▶ _Dataset records_
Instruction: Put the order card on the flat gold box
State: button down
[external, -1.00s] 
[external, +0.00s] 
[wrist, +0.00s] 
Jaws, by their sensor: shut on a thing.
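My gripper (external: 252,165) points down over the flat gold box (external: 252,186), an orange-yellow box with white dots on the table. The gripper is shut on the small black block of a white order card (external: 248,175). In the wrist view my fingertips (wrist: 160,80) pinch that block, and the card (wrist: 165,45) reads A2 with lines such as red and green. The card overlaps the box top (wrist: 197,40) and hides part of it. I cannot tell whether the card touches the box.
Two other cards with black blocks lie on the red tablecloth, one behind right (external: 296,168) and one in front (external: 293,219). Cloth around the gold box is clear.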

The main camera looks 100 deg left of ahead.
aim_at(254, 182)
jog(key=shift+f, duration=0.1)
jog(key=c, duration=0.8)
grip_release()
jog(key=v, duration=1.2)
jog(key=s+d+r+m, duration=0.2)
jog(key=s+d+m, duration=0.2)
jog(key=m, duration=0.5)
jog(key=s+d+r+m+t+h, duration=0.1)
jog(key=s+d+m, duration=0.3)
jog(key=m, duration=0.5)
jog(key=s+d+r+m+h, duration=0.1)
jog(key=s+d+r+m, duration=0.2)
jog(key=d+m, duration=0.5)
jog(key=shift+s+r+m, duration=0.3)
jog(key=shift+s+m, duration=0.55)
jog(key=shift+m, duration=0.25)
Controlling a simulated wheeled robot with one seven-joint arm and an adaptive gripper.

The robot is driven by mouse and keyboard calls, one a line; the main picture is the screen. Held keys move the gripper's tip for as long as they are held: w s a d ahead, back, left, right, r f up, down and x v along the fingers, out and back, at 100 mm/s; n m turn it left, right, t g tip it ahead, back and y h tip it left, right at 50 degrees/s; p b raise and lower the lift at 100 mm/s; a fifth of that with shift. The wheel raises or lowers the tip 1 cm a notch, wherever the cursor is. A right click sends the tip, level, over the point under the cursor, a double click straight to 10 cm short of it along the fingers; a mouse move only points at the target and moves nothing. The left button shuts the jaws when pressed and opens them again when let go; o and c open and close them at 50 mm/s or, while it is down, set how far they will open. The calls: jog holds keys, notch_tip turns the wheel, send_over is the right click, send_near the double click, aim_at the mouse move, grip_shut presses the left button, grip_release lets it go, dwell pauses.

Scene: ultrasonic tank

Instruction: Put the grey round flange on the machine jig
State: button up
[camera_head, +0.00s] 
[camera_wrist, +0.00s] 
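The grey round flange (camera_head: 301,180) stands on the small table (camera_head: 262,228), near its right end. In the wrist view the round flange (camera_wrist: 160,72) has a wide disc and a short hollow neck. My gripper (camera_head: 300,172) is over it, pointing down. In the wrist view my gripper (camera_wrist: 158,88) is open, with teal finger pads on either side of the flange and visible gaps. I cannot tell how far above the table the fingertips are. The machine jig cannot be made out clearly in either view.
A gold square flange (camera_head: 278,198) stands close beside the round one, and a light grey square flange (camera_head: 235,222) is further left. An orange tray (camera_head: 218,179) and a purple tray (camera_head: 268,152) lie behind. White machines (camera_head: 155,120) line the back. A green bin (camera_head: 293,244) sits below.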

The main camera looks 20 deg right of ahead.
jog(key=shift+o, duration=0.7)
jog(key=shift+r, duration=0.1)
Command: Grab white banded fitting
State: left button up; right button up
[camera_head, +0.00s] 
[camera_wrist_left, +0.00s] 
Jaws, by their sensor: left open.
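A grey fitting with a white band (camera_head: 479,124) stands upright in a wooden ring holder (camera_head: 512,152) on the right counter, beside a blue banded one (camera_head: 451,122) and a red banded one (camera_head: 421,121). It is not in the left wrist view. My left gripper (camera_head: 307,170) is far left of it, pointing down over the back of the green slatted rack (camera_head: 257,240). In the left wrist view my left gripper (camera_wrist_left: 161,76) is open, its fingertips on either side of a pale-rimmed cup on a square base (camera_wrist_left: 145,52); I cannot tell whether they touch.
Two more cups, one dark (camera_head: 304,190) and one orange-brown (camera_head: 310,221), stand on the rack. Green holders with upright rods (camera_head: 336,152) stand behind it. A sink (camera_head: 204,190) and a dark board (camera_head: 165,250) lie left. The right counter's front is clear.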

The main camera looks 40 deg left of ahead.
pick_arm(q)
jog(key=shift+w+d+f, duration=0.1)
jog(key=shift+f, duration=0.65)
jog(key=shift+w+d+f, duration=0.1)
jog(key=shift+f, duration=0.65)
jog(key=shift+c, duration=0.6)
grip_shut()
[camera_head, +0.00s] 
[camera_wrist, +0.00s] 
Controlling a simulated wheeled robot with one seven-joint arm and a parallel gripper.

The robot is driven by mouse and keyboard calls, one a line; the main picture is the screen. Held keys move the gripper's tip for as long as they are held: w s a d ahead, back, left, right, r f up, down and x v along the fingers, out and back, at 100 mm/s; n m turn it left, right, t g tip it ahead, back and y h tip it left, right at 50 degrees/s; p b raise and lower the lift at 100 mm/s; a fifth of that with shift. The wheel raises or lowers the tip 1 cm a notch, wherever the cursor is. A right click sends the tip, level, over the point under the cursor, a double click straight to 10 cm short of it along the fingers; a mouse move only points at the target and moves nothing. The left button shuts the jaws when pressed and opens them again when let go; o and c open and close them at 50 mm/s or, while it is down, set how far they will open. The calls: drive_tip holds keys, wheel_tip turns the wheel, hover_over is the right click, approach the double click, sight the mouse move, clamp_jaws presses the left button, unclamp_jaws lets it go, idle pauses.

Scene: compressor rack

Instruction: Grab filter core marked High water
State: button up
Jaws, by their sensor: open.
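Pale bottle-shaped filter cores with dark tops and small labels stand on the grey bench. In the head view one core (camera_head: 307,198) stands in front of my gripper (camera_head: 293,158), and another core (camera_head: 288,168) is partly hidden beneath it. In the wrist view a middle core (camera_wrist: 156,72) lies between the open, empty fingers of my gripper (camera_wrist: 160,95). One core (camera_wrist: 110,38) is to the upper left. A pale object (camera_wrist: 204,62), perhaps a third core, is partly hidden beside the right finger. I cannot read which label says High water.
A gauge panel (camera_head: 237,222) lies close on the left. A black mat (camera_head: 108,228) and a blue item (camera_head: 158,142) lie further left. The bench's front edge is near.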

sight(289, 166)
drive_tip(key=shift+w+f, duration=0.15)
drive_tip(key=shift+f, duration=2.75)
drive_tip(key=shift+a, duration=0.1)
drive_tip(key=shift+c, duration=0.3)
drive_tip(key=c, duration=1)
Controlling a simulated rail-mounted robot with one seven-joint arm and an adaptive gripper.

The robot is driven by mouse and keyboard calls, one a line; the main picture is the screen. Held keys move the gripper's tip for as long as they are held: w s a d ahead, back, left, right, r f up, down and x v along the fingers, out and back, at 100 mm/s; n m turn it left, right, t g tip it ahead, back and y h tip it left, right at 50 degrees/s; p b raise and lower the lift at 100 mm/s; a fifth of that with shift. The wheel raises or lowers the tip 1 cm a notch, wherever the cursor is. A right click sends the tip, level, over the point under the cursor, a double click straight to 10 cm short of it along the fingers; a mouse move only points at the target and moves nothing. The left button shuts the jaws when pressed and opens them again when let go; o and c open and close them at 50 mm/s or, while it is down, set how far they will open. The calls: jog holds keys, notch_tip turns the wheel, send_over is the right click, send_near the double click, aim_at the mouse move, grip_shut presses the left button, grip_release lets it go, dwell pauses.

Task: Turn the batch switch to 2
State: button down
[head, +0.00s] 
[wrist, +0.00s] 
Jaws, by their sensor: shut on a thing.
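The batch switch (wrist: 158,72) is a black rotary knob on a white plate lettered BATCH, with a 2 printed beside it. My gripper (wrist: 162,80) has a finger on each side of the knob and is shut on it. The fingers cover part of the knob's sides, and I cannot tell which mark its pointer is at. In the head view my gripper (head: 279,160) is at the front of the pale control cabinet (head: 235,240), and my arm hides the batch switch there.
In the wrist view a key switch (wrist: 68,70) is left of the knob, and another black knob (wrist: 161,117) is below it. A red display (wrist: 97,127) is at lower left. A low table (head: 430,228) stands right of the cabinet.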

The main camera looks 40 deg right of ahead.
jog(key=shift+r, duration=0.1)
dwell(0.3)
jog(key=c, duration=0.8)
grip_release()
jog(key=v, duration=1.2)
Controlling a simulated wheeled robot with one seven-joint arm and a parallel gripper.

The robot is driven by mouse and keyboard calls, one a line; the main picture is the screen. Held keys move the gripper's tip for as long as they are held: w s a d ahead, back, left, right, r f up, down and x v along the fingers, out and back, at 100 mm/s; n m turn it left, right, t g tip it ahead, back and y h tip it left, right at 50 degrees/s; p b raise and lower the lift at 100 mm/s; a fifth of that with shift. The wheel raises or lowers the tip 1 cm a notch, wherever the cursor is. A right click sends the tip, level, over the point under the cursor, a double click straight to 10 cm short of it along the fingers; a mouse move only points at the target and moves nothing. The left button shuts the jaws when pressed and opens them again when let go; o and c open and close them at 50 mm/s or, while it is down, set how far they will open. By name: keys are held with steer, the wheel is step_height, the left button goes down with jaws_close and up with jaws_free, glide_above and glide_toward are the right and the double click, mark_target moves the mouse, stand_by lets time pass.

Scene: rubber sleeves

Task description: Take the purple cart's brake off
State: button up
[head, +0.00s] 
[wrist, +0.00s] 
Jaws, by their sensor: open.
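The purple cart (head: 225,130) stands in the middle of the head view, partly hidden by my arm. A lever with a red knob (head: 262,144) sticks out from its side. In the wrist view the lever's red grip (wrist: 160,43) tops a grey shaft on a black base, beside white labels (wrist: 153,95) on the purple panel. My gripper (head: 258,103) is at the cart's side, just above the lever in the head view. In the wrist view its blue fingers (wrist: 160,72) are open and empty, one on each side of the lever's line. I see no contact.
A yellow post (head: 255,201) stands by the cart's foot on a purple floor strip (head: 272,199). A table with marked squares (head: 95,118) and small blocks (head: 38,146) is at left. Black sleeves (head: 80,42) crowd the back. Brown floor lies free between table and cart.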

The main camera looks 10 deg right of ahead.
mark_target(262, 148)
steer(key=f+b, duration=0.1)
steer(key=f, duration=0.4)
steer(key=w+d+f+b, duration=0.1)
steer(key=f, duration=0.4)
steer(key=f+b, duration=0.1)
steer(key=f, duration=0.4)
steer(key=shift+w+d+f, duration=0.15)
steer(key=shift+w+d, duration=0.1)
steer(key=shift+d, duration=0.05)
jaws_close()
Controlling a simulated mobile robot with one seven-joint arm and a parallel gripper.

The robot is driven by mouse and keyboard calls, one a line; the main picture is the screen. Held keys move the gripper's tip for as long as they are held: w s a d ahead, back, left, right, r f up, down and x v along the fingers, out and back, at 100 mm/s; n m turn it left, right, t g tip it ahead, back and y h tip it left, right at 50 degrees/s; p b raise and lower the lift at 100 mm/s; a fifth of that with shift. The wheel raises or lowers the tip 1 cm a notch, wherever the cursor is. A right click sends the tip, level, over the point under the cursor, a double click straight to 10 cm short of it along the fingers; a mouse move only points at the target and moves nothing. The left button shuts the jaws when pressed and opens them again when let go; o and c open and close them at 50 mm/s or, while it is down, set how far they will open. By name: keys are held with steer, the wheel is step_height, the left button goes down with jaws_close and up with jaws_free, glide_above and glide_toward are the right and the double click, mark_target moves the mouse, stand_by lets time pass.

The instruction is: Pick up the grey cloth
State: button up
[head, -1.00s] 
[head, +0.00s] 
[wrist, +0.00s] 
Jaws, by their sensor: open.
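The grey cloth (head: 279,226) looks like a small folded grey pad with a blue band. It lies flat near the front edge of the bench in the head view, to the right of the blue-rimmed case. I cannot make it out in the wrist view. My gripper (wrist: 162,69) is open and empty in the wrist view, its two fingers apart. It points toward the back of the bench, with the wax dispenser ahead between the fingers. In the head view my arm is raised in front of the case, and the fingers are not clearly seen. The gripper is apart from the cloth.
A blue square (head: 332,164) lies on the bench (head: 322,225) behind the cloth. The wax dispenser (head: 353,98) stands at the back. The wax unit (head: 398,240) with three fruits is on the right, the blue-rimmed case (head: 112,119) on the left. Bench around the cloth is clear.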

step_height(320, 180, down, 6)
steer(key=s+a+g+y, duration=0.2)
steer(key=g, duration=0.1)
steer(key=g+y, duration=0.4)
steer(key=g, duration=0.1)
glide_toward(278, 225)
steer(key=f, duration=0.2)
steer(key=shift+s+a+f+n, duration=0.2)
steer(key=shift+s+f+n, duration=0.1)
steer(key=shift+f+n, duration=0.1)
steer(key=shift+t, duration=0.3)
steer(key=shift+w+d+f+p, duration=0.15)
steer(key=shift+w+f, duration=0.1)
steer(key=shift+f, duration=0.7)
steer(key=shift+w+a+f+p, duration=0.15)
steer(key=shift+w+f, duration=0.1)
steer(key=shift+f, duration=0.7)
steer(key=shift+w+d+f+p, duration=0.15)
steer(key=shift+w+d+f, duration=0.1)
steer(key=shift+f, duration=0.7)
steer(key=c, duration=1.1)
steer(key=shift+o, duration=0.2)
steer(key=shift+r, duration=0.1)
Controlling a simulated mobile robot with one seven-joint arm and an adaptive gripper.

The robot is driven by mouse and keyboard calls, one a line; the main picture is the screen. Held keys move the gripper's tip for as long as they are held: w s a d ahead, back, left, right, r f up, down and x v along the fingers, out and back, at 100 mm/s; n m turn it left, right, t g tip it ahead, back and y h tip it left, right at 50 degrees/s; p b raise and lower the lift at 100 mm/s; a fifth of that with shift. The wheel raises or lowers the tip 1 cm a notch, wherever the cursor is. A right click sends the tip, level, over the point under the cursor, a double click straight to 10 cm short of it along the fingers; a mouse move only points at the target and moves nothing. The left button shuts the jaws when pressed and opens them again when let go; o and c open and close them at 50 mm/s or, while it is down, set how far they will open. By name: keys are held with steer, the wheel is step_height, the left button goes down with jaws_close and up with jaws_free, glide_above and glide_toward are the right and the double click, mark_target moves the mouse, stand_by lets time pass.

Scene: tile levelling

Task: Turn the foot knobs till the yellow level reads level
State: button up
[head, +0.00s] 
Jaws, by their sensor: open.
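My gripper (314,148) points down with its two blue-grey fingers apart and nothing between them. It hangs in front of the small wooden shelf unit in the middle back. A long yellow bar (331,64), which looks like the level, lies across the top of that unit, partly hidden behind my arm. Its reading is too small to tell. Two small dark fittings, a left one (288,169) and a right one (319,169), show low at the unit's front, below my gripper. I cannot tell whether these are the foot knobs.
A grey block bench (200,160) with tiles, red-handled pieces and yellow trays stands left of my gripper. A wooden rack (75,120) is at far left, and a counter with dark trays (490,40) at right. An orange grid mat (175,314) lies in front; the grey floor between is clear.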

▶ _Directive_
Take every line containing the word "seven" and copy it.

▶ _Answer to this problem_
Controlling a simulated wheeled robot with one seven-joint arm and an adaptive gripper.
Controlling a simulated wheeled robot with one seven-joint arm and a parallel gripper.
Controlling a simulated rail-mounted robot with one seven-joint arm and an adaptive gripper.
Controlling a simulated wheeled robot with one seven-joint arm and a parallel gripper.
Controlling a simulated mobile robot with one seven-joint arm and a parallel gripper.
Controlling a simulated mobile robot with one seven-joint arm and an adaptive gripper.

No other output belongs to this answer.